Não será nem o paraíso pintado por entidades empresariais, nem o caos retratado pelas sindicais, mas os efeitos da terceirização geral e irrestrita virão. Não serão tão rápidos quanto foi a aprovação surpresa de um projeto que mofava nas gavetas do Congresso, mas são inexoráveis, para usar uma palavra do tempo da criação da Consolidação das Leis do Trabalho (CLT).

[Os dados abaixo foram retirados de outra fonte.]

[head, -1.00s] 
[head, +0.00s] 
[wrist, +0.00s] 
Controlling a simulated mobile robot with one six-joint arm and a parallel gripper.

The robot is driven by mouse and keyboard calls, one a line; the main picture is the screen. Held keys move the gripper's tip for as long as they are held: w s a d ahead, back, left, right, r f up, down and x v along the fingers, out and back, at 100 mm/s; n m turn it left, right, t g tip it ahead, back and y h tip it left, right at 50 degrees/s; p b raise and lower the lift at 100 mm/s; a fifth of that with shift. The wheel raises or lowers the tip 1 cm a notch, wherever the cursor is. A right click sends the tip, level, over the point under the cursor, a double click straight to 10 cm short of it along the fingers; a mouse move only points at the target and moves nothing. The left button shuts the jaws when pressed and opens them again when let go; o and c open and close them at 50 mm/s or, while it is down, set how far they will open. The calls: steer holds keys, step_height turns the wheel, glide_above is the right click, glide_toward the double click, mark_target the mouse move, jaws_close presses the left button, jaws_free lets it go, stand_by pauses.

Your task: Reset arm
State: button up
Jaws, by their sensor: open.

Mudanças viriam, aliás, com ou sem a nova legislação. O tamanho da transformação pela qual passa o universo da produção e do trabalho ainda não é percebido por todos, mas as novas gerações não trabalharão mais – boa parte já não o faz – como as que as precederam. A aprovação da nova regra foi tão rápida que nem os empresários sabem exatamente que tipo de chances e riscos se abrem. Os sindicatos intuem mais perigos do que oportunidades, e vão tentar barrar judicialmente a medida, o que aumenta a incerteza sobre seu impacto.
Mas até porque demissões em massa custam caro – e os tempos não estão para gastos inesperados – o cenário de curto prazo não é de zerar quadros funcionais com passagem generalizada dos trabalhadores para um intermediário, que também embute custo. Por enquanto, o que se ouve dos empresários é de que o mecanismo será usado de forma complementar, para suprir períodos curtos ou específicos de mão de obra temporária. Será assim para sempre? É uma questão em aberto.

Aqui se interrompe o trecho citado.